Mais on fait grand cas, aujourd'hui, de la composition isotopique des coquilles calcaires des animaux marins et, particulièrement, des Foraminifères. La composition isotopique de l'oxygène du carbonate de calcium CO3Ca dont sont constituées ces coquilles dépend en effet de la température de l'eau où elles ont vécu. On voit donc que pour déterminer cette température, à composition isotopique de l'eau constante, il suffit de faire une analyse des isotopes, ce que l'on fait aujourd'hui avec beaucoup de précision avec des appareils nommé spectromètres de masse.

Mais d'énormes progrès dans la connaissance des climats du passé ont été faits dans les 30 dernières années grâce aux carottages effectués dans les glaciers notamment dans les calottes glaciaires (inlandsis) de l'Antarctique ou du Groenland. Plusieurs de ces carottages ont traversé entièrement les glaces, épaisses de plus de 3 kilomètres.
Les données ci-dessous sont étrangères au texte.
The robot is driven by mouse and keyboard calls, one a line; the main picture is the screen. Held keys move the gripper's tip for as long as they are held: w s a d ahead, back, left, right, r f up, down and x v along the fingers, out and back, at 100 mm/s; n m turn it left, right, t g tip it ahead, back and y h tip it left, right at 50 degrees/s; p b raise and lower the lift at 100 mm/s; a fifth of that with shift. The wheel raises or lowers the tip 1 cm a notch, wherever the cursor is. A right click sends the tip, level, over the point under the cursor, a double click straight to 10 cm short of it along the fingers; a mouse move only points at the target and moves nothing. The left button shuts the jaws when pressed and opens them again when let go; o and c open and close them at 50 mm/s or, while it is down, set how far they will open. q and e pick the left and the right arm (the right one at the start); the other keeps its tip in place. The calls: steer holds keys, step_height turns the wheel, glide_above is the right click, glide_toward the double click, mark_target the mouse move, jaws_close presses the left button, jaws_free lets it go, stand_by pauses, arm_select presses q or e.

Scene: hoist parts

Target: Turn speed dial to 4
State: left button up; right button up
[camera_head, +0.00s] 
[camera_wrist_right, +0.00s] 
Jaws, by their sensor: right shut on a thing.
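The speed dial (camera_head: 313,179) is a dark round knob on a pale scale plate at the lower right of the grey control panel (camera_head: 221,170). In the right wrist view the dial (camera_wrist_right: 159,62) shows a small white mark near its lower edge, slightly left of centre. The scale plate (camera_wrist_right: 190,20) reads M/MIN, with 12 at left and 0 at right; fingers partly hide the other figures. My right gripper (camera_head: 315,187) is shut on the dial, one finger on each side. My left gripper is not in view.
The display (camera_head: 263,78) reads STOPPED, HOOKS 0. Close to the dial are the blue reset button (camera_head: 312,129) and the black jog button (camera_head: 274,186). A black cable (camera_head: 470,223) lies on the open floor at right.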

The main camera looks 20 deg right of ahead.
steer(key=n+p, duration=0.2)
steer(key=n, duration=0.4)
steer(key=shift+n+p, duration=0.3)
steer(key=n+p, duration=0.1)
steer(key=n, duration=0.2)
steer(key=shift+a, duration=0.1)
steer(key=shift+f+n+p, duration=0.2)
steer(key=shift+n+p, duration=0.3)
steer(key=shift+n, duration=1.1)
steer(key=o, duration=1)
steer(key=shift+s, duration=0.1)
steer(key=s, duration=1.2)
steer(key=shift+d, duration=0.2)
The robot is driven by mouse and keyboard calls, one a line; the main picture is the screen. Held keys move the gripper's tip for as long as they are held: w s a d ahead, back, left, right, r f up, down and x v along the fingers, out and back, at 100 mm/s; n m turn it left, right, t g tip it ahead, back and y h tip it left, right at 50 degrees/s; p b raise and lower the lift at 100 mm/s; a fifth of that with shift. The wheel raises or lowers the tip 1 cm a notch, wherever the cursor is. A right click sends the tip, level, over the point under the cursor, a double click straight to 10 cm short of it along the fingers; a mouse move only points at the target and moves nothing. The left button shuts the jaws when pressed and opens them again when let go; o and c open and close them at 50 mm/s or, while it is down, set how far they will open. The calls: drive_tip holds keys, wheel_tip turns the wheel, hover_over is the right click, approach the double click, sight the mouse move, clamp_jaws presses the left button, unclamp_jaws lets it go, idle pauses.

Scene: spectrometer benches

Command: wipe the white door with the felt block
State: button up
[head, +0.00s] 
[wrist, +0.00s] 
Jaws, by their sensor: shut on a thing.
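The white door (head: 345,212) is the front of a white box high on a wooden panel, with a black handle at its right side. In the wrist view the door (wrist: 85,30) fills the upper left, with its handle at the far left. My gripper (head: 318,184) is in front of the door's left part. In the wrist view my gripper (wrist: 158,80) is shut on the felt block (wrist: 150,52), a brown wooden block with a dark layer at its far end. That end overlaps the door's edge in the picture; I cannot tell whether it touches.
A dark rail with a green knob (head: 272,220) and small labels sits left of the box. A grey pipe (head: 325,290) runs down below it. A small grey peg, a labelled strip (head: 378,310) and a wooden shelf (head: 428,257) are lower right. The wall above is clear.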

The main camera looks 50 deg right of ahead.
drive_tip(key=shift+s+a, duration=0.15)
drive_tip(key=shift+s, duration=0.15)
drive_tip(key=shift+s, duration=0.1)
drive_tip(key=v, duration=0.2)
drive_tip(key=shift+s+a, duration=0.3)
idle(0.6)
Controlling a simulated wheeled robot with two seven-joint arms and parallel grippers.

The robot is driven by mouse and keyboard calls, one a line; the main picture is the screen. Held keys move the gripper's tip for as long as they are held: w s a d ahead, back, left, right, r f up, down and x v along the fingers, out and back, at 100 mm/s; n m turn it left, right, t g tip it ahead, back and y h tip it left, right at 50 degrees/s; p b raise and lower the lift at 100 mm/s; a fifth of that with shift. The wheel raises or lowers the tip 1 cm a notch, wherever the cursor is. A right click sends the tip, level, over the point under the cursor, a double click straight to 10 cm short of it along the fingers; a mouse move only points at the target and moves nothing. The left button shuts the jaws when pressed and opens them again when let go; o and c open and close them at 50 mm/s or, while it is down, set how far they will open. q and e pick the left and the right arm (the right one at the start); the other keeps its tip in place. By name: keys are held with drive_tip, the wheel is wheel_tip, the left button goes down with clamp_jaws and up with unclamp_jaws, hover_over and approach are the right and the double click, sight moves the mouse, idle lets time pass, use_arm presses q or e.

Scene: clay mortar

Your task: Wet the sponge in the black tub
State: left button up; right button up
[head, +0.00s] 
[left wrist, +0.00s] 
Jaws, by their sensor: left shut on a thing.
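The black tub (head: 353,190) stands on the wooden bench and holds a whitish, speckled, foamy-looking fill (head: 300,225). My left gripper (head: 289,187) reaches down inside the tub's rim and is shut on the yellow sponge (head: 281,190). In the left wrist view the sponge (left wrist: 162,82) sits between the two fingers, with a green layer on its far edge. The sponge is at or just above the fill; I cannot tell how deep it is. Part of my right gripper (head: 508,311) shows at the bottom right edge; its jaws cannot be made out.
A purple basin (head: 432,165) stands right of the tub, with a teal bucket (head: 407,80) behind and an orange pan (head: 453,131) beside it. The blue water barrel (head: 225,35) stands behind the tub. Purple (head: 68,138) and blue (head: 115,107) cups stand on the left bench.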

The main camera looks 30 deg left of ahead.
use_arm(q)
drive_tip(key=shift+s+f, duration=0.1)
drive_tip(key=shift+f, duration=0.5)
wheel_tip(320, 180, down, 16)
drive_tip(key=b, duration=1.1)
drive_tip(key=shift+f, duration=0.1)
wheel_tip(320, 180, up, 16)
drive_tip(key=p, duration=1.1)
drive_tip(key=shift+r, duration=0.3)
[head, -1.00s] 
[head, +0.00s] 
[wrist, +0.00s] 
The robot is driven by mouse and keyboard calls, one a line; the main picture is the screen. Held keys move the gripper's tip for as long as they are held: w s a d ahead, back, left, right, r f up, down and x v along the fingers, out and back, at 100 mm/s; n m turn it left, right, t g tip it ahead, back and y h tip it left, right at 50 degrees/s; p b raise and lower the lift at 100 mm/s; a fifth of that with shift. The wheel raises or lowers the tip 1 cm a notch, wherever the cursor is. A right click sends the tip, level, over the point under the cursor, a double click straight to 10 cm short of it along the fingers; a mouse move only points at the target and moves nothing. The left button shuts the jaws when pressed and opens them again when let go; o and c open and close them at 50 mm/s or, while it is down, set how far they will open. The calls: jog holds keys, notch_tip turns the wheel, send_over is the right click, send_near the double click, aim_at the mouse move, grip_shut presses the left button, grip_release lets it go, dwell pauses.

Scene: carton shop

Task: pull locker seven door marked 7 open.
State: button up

Notons que les scientifiques français ont joué un rôle éminent dans ces recherches.

Que peut-on étudier dans ces glaces comme enregistrements paléoclimatiques ? La glace elle-même (la composition isotopique de l'oxygène et de l'hydrogène donne des indications sur la température) ; des bulles d'air emprisonnées (concentration en gaz divers, isotopes) ; des poussières apportées par le vent, des cendres volcaniques.

Pouvait-on imaginer, il y a 30 ans, que l'on connaîtrait la composition de l'atmosphère terrestre sur les 800 000 dernières années ?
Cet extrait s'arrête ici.